EDITORIAL: New contract for Ross is one thing, but we would have gone without the pay raise



University President George Ross' contract was extended, and he was given a 4-percent pay increase at Thursday's Board of Trustees meeting.

Ross' new contract takes effect March 1 and will last until July 31, 2017. He will earn an annual salary of $364,000 per year, which is an increase from his current yearly salary of $350,000.

Considering Ross' three-year presidency has been littered with turmoil in regard to the relationship between faculty and administration and the 184 faculty votes against his continuation as university president last month, Ross could have gone without the pay raise. Add to that the current economic state of Michigan and the struggle of some students to pay for school, the money from his raise could have gone to something more beneficial.

A contract extension suggests the person in question is competent and able to lead, which Ross has demonstrated at times, especially in pushing for increased transparency within the university, attempting to mend broken relations with faculty and following through with long-term projects, but a pay raise is a reward that he doesn't necessarily deserve yet.

The state of higher education is already a national cause for concern, and that $14,000 raise Ross just received could have been put toward something to help deal with that at CMU.

The Department of Education released a scorecard Wednesday analyzing the state of colleges and universities nationwide that revealed CMU students have the highest amount of debt of all MAC schools. Ross could have donated his raise to be put toward a scholarship to help students eliminate that debt.

Though, Ross does deserve some credit.

He has been the only faculty member on campus to go without a pay raise for three years, and, even with his raise, he's still one of the lowest-paid university presidents in the Mid-American Conference, aside from Northern Illinois University President John Peters and Eastern Michigan University President Susan Martin.

But the explanation for the raise sounds eerily similar to the one given for head football coach Dan Enos.

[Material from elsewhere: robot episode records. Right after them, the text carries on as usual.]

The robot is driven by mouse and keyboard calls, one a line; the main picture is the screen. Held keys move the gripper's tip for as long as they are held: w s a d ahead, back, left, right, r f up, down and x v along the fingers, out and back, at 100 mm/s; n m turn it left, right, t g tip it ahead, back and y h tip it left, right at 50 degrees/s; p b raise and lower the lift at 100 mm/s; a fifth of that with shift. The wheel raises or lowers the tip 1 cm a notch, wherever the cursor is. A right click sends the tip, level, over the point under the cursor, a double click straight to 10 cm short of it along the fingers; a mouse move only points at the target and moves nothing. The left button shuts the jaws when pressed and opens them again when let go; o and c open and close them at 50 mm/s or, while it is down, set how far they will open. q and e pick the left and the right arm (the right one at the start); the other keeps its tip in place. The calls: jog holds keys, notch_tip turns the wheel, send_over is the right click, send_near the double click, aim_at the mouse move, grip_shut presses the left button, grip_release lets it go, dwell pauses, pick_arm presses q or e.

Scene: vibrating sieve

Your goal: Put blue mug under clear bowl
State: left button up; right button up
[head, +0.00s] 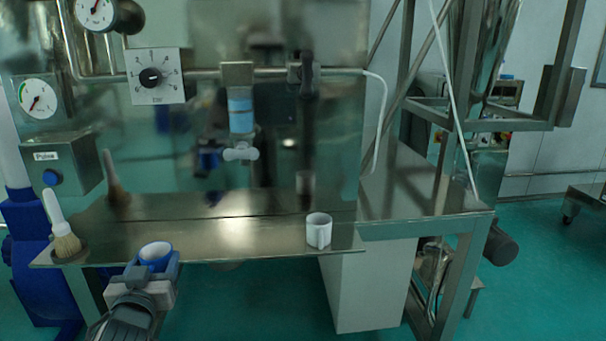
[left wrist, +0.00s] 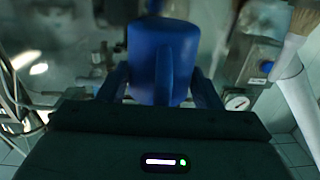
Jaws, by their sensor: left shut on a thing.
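A blue mug (head: 155,256) with a pale inside is held upright in my left gripper (head: 152,268), in front of the metal shelf's front edge. In the left wrist view the blue mug (left wrist: 160,62) shows with its handle facing the camera, between the two fingers of the left gripper (left wrist: 163,90). A clear bowl with a blue band (head: 241,110) hangs from the pipe above the shelf, with a white tap at its lower end. It is up and to the right of the mug. My right gripper is not in view.
The metal shelf (head: 215,240) is mostly clear in the middle. A white mug (head: 318,231) stands at its right end. A brush (head: 62,230) stands at its left end and also shows in the left wrist view (left wrist: 292,75). A dial panel (head: 157,76) and gauges are above.

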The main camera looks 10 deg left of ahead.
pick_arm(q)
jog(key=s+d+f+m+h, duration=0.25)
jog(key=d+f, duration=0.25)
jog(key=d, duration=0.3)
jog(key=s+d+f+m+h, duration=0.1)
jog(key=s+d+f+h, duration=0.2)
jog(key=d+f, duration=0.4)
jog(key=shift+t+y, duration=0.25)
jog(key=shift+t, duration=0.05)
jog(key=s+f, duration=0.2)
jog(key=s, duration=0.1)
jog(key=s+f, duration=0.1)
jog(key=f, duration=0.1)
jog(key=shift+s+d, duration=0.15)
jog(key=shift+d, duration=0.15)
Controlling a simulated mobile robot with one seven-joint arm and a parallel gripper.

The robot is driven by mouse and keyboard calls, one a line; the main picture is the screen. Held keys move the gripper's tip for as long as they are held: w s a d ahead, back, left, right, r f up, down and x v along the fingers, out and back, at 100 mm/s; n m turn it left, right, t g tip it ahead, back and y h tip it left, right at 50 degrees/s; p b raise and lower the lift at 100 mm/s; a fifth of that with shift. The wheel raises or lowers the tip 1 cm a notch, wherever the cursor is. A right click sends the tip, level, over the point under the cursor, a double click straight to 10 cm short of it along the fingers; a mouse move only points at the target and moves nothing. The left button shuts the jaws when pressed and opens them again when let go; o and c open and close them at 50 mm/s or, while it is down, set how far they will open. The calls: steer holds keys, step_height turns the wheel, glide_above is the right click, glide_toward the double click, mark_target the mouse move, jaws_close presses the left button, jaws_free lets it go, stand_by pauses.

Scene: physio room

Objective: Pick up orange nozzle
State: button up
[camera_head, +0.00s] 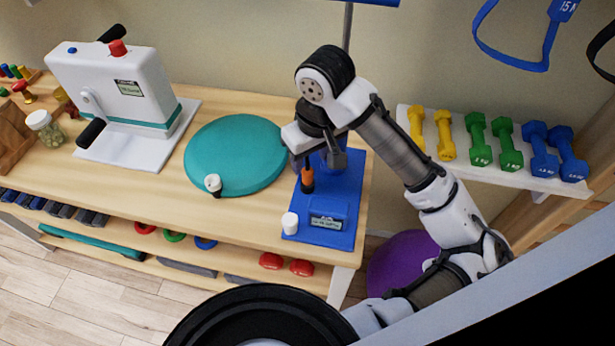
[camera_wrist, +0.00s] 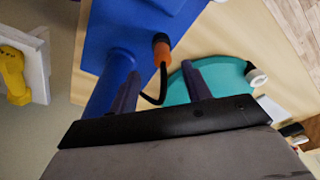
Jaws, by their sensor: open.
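The orange nozzle (camera_head: 308,177) has a dark lower part and stands on the blue base plate (camera_head: 341,232) near the right end of the wooden table. In the wrist view the orange nozzle (camera_wrist: 161,51) lies ahead of the fingertips, with a thin black curved line running from it between the fingers. My gripper (camera_head: 317,160) is just above and behind the nozzle. In the wrist view my gripper (camera_wrist: 159,78) is open, and nothing is between its fingers except the black line. A blue post (camera_wrist: 113,82) stands close by the left finger.
A teal disc (camera_head: 228,135) lies left of the blue plate, with a small white-and-black piece (camera_head: 213,184) at its edge. A white cylinder (camera_head: 290,222) stands on the plate's front left. A white crank machine (camera_head: 120,88) is farther left. Dumbbells (camera_head: 476,138) sit on a shelf at right.

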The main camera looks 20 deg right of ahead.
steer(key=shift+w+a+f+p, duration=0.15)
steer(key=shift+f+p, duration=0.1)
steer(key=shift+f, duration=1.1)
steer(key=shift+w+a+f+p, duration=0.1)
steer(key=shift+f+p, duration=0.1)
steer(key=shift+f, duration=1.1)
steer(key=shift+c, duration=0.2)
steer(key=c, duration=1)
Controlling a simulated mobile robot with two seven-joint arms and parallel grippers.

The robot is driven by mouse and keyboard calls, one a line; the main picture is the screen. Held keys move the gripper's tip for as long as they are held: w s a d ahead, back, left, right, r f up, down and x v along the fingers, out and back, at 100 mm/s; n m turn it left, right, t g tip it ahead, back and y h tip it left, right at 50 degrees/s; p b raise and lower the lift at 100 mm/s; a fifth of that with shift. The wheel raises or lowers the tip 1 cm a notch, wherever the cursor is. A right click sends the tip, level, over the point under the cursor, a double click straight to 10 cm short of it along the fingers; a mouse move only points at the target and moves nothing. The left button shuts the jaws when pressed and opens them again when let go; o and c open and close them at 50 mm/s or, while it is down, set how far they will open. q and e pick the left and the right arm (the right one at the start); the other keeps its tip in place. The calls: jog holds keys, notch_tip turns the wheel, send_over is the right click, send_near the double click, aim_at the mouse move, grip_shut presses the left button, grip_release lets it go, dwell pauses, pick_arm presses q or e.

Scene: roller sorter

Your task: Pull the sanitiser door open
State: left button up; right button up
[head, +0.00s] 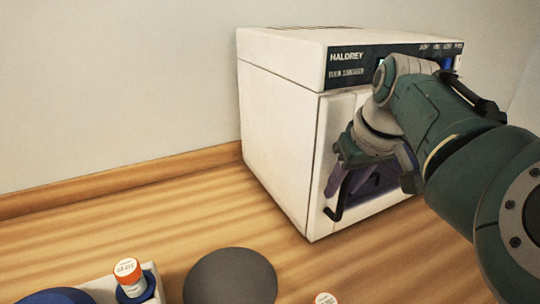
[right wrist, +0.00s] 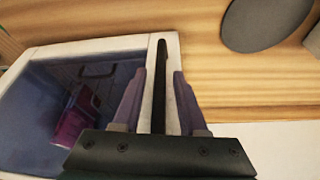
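The sanitiser (head: 280,125) is a white box with a dark labelled panel on top of its front, standing against the wall. Its door (head: 328,135) looks shut in the head view. The right wrist view shows the door's white frame (right wrist: 100,46) and dark glass. The black bar handle (head: 338,196) also shows in the right wrist view (right wrist: 160,75). My right gripper (head: 366,185) is at the door front. In the right wrist view its two purple fingers (right wrist: 159,85) stand open on either side of the handle, with gaps. My left gripper is not in view.
A dark grey disc (head: 230,277) lies on the wooden counter (head: 170,220) in front of the sanitiser. The counter left of the sanitiser is clear.

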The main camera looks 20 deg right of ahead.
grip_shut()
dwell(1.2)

Yes, Enos had a remarkably improved season, winning more games than he lost and winning the program's first bowl game since in three seasons.

Giving a person a new contract to show solidarity and confidence is one thing – after all, it should be all or nothing in instances like Enos or Ross – but a pay raise after one mildly-successful season (or academic year) is setting a poor precedent at a time when money for higher education is becoming all too scarce.